Forse per questo ci si sente un po’ prese per i fondelli, a nome del cromosoma XX, quando si vede presentare, da parte di peraltro brave ricercatrici dell’università di Bari e della Basilicata – una ricerca sui … videogiochi e le donne (!), il tutto per vedere come favorire questa insana passione infantile anche tra il genere rosa, visto che per ora non ha ancora preso l’abitudine di rimbambirsi schiacciando pulsantini, avendo per fortuna altro da fare nella vita.

Pare infatti che le donne preferiscano i giochi di logica a quelli di azione e non cerchino gratificazioni immediate, perciò sarebbero adattissime a questo tipo di videogames se solo inventassero qualcosa di meno truculento degli attuali, in cui loro risultano sempre violentate!
Siccome sempre le stesse ricercatrici hanno scoperto che le donne mostrano una maggiore capacità di miglioramento di sé nel corso degli anni, è giusto non perdere la speranza che ai videogames finiscano persino per preferire le odiate faccende domestiche!

Sempre per continuare nel cahier des doleances, che ne è delle donne nel campo più creativo e pratico della ricerca, ovvero la presentazione di brevetti?  
Non si hanno dati certi, perché è difficile trovarne, anche per via dell’insana abitudine dei ricercatori in genere di firmarsi col cognome e solo l’iniziale del nome.
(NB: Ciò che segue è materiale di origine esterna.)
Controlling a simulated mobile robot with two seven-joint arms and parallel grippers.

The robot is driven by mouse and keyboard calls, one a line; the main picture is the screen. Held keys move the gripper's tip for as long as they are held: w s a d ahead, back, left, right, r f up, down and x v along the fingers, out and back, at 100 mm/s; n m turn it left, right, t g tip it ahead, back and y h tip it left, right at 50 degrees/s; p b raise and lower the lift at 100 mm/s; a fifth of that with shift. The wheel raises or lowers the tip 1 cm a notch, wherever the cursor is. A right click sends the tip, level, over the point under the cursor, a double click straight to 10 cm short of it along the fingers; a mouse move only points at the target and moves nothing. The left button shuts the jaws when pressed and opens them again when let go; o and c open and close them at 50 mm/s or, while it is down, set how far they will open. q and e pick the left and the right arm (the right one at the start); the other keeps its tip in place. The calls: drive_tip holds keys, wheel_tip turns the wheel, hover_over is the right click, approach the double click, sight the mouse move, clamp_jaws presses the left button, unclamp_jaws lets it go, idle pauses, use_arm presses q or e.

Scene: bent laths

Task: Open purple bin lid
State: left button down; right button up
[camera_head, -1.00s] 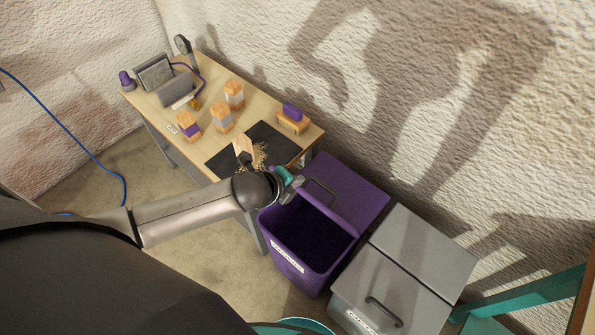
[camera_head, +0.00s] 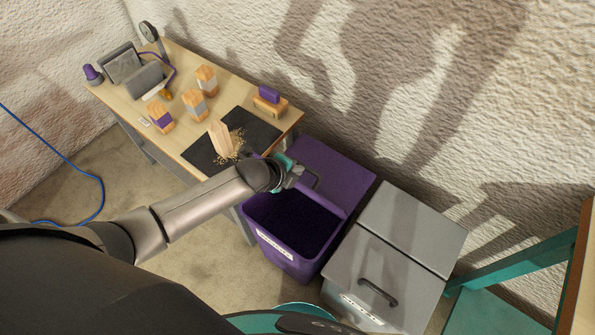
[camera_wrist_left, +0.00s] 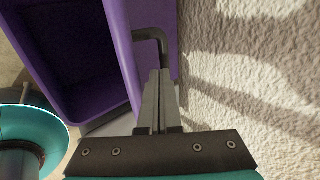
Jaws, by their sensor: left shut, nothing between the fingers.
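The purple bin (camera_head: 290,260) stands beside the table with its dark inside showing. Its purple lid (camera_head: 338,172) is open, folded back toward the wall, with a grey handle on it. My left gripper (camera_head: 299,174) is at the lid's left part, close to the handle. In the left wrist view the fingers (camera_wrist_left: 160,78) are shut and empty, close to the bent grey handle (camera_wrist_left: 152,36); whether they touch it I cannot tell. The bin (camera_wrist_left: 70,100) opens on the left of that view. My right gripper is not in view.
A grey bin (camera_head: 385,265) with a shut lid stands right of the purple one. The table (camera_head: 185,85) at upper left holds wooden blocks, a dark mat (camera_head: 255,130) and a grey holder. The textured wall is close behind the bins. A teal frame stands at right.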

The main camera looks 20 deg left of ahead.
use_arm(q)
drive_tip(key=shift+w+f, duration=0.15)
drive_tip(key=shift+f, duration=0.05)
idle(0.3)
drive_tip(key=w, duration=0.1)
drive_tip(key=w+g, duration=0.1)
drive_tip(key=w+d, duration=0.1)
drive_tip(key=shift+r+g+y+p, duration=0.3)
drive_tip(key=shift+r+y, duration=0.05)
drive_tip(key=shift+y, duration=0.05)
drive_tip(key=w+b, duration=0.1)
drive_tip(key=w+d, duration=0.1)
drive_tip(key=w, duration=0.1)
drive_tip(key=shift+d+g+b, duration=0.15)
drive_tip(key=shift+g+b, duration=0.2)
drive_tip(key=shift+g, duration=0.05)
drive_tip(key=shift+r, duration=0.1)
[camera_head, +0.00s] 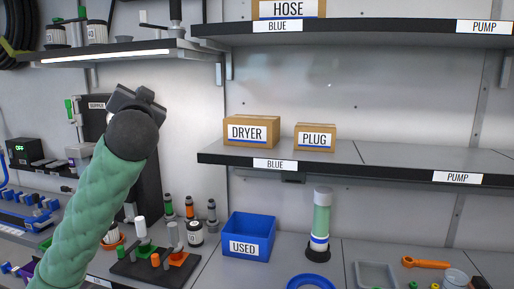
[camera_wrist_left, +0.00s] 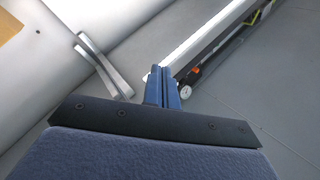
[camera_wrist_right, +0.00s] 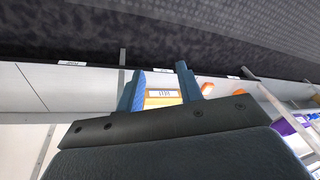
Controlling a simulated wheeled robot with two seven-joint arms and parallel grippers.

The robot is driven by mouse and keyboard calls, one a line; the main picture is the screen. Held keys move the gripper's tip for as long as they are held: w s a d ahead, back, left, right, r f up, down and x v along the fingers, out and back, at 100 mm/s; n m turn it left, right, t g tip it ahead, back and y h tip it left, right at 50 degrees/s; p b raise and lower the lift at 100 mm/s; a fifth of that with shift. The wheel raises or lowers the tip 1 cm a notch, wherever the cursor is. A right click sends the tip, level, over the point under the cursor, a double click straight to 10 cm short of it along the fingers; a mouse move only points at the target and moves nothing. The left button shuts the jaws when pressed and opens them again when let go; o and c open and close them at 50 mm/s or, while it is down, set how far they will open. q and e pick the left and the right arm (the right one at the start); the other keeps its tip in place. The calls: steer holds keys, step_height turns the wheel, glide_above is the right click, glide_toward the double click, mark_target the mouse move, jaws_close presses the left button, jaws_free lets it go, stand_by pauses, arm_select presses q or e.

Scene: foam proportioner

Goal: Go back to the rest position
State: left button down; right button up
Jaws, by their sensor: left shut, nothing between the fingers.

Difficile dunque distinguere gli uomini dalle donne, che comunque tendono più spesso a farsi fregare i brevetti dai soliti noti.
Sarebbe certo un bene modificare strutture gerarchiche desuete, in modo da usare meglio il potenziale di tutti, donne comprese. Invece per ora ha prevalso la logica della deresponsabilizzazione: continui cambiamenti di responsabili e perdita di memoria storica col risultato di polveroni atti a favorire solo l’opacità dei sistemi, per non dire di peggio.

Nella  speranza che non ci lascino a lucidare il soffitto di cristallo per un altro po’ di secoli a venire, come talora pare, magari con la scusa che preferiamo i lavori domestici ai videogames, i prossimi appuntamenti saranno a Napoli e Torino.